El caso extraño fue el siguiente: El Presbítero D. Juan Antonio Nuño Vázquez,
Capellán del Marqués de Guardiola, pasaba frente a las puertas del Coliseo de esta
ciudad de México el 15 de septiembre de 1791, y como a las ocho de la noche, se le
acercó un hombre de capa, que no era de color sobresaliente, y sombrero tendido, a
medio embozo, y le dijo: —Padrecito, ¿quiere V. M. ir a hacer la caridad de hacer una
confesión? A lo que le respondió: —¿Está muy lejos?

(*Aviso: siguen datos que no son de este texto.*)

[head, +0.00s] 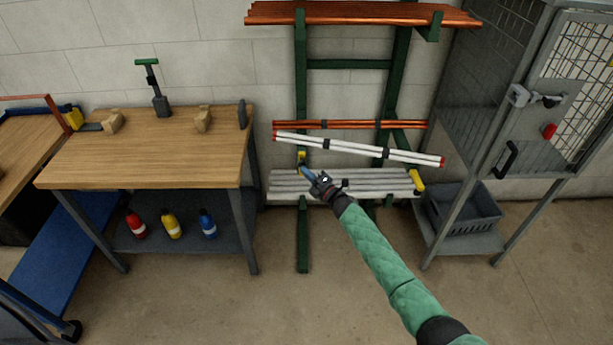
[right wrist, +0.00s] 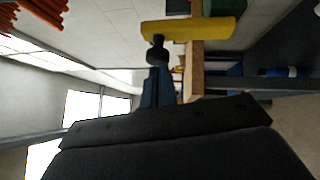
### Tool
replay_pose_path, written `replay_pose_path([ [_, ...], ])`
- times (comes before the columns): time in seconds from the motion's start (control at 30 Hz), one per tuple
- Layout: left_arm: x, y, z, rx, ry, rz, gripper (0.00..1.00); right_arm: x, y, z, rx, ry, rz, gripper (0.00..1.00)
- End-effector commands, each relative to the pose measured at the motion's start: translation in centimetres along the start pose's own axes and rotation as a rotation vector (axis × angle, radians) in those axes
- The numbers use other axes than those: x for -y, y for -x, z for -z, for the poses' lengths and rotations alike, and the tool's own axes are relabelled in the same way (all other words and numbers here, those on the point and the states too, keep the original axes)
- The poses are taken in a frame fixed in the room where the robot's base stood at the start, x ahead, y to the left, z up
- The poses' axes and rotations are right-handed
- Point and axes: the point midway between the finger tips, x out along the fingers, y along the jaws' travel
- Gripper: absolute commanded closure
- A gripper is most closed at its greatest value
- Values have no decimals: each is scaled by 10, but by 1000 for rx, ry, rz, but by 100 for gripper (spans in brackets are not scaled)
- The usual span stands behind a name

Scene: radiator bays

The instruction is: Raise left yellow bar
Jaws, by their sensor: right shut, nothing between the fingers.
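The left yellow bar (head: 302,158) is a short yellow piece at the left green post of the rack, near the left end of the grey bars. It also shows in the right wrist view (right wrist: 190,29), lying across the picture just beyond my fingertips. A second yellow bar (head: 416,181) is at the right end, tilted. My right gripper (head: 308,175) is shut and empty, just below and right of the left bar. In the right wrist view its dark tip (right wrist: 157,48) overlaps the bar's lower edge; I cannot tell whether they touch. My left gripper is out of view.
The green rack (head: 303,240) holds grey bars (head: 345,184), white tubes with red ends (head: 350,147) and copper pipes (head: 350,125). A wooden workbench (head: 150,155) stands left, a wire cage (head: 490,90) and dark crate (head: 465,210) right. Floor in front is clear.

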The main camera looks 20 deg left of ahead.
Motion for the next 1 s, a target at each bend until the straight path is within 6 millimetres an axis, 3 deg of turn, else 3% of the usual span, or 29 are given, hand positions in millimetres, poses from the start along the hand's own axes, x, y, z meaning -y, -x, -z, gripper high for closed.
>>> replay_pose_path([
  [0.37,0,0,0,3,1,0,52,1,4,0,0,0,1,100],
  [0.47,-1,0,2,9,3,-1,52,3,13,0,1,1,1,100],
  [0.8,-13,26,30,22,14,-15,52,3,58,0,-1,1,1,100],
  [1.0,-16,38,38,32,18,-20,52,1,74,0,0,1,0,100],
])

Y entonces le contestó que no,
que estaba cerca; y oído le replicó: —Mire V. M. que si está lejos es fácil tomar aquí
un coche; y el hombre añadió que no había necesidad, que estaba cerca.
Acompañado de tal hombre, dieron vuelta hacia la calle de la Acequia, que fue
conocida hasta hace algunos años por la calle del Coliseo Viejo, y que ahora lleva el
flamante nombre de Avenida del 16 de Septiembre.
Llegaron al Portal del Coliseo, que ya no existe, y el hombre le señaló un coche,
que seguramente tenía prevenido, y a este tiempo se acercaron otros dos hombres,
con los cuales entró al coche, que era de cortinas, sentándose él a la testera y ellos al
vidrio, y el otro hombre fue a tomar las mulas, mas como iba de buena fe no advirtió
si era cochero o no.
Inmediatamente —dice el documento que extractamos— antes de rodar el coche,
uno de los dos hombres le puso un cuchillo en el pecho y le dijo: «Aquí no se golpea,
ni se grita, ni se hace acción alguna, que cualquiera le cuesta a V. M. la vida».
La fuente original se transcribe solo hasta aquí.